Here is the problem, nobody asked for criminal investigation files. Citizens asked for inspection reports. Using that opinion to hide routine code enforcement is like using a murder statute to fight a parking ticket.
When it’s about regular citizens, transparency costs seventy-five bucks.
When it’s about a councilman, it costs integrity.
A Council Chosen in Familiar Fashion
Fast forward to the November 3rd, 2025, swearing-in ceremony. The City of Athens inner circle beamed with pride as it welcomed its newly elected officials, Mayor Ronnie Marks, along with councilmembers Chris Seibert, Allen Creasy, James Lucas, Dana Henry, and Amy Golden.
But what really stole the show wasn’t the ceremony, it was what happened immediately after.
In their very first act, the council voted on new leadership. And you guessed it: Chris Seibert was chosen as City Council President, with Dana Henry as President Pro Tem.
Apparently the lesson here isn’t “follow the rules.” It’s “fall in line.”
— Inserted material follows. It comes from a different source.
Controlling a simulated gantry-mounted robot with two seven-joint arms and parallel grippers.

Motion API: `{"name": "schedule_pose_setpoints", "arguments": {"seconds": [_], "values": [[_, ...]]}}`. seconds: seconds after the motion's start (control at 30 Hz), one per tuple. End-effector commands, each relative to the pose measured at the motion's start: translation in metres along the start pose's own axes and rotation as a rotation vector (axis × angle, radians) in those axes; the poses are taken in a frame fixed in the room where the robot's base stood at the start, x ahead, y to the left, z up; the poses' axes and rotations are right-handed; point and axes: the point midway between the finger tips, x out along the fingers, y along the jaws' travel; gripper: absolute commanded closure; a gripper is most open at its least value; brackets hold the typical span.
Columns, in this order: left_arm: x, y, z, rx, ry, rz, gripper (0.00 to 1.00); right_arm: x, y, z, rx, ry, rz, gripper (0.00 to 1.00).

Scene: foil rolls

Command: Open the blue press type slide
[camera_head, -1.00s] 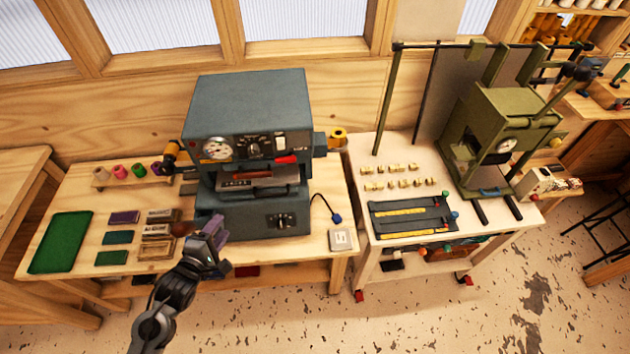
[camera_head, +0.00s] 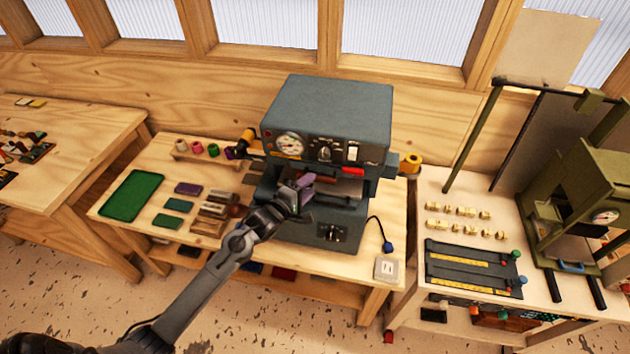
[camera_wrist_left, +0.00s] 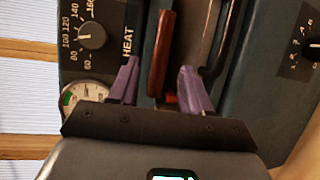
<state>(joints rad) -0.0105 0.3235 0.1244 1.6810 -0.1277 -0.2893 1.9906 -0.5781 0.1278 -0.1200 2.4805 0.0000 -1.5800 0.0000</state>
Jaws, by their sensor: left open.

For anyone keeping score, this isn’t just déjà vu, it’s the same playbook. The same players, the same positions, the same shrug toward accountability. Athens didn’t just re-elect a council; it reappointed a club.
It’s hard to call that democracy when it looks so much like choreography.
The Standard We Should Expect
At this point, it’s not about paperwork, penalties, or who forgot to file what. It’s about integrity, and the fact that it shouldn’t take public embarrassment to make an elected official follow the law.
Leadership isn’t about titles. It’s about trust. And Athens can’t afford leaders who think compliance is optional or that accountability ends when the cameras do.
Athens deserves better. It deserves a council that understands public service means serving the public, not themselves.
Until that happens, we’ll keep watching. Because if the people won’t hold them accountable, no one will.
Editor’s Note
This is an opinion piece based on information gathered from public records, city ordinances, and Alabama Attorney General opinions. All cited materials are publicly available through the City of Athens and state legal archives. In other words, it’s not gossip, it’s paperwork. And yes, I did my homework.